* What you are asked to do: Return each line of the records holding the string "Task".

* Material shown:
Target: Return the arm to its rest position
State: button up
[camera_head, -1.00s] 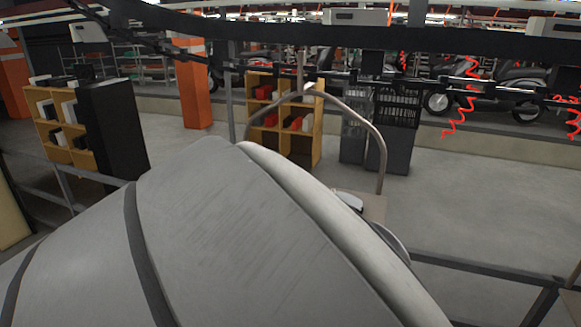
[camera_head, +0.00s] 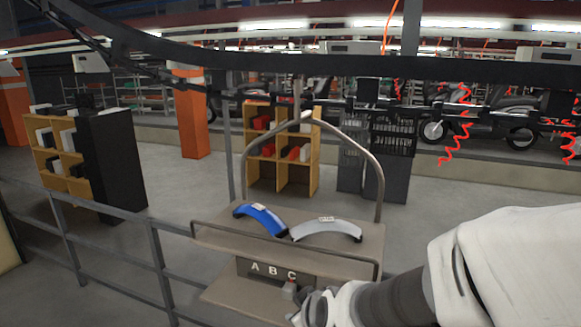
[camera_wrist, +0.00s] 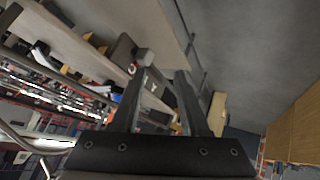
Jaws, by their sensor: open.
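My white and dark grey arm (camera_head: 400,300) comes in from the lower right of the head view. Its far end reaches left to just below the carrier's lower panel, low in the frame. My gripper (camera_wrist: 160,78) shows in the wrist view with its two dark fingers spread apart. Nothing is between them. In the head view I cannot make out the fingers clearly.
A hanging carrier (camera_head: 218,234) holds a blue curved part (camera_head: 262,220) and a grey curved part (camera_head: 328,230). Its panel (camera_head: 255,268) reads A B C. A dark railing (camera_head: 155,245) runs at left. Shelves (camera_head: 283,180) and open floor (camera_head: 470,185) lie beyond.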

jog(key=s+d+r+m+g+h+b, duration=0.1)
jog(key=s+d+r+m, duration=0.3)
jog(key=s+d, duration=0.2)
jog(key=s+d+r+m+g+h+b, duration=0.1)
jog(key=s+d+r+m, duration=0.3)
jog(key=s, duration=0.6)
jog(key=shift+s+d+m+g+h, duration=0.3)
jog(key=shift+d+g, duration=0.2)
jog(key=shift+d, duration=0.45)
---
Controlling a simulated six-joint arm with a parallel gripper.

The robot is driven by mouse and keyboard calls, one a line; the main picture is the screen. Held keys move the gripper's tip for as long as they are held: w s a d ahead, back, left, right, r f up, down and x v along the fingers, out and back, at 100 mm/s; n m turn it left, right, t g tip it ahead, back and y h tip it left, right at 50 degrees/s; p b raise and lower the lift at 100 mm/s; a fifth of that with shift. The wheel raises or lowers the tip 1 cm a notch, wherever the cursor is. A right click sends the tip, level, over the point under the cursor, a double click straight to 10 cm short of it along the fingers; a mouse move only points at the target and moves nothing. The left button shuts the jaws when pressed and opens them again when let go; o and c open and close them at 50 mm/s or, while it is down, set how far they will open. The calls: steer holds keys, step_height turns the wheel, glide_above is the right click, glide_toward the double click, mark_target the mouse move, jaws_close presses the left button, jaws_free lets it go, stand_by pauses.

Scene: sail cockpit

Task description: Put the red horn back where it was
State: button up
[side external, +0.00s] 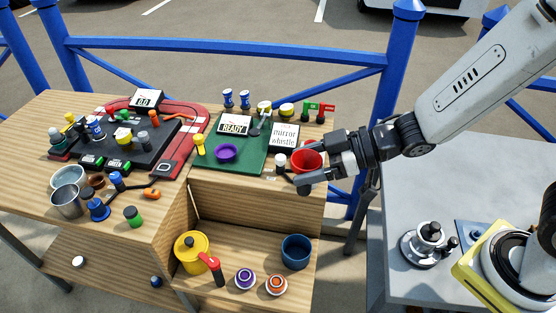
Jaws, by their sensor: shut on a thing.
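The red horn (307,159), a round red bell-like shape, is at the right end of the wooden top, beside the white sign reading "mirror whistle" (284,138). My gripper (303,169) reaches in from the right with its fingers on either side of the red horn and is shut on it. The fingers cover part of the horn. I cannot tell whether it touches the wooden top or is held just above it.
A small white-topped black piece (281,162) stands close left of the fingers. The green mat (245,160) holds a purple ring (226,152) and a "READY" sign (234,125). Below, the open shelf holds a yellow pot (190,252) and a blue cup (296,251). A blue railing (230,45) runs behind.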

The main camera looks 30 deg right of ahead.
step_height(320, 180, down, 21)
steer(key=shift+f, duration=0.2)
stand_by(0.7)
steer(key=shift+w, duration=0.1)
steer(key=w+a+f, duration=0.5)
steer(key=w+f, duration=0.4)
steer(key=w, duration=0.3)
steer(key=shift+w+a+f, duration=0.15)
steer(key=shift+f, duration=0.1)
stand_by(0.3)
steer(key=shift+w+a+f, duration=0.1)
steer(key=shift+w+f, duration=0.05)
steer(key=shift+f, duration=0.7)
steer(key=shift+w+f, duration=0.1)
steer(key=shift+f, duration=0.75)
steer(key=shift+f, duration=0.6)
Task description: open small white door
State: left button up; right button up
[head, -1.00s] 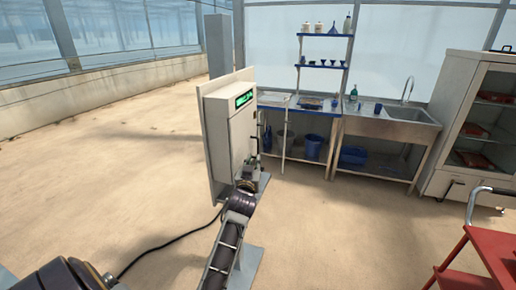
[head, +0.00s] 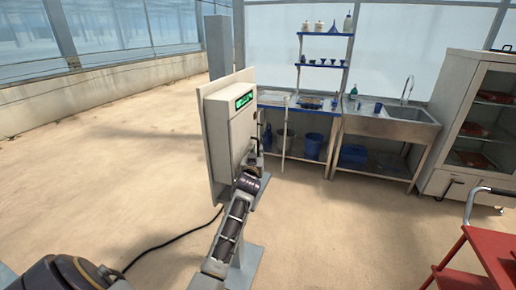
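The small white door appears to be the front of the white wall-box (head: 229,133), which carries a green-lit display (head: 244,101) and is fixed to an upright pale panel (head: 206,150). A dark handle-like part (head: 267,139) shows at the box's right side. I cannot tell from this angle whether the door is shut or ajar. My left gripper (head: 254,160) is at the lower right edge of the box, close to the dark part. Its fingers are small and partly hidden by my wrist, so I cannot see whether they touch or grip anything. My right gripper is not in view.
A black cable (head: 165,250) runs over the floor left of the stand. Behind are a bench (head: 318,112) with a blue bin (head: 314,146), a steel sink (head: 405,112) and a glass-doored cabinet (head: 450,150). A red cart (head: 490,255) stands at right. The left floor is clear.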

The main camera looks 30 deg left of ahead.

* Solution to this problem:
Task description: Put the red horn back where it was
Task description: open small white door

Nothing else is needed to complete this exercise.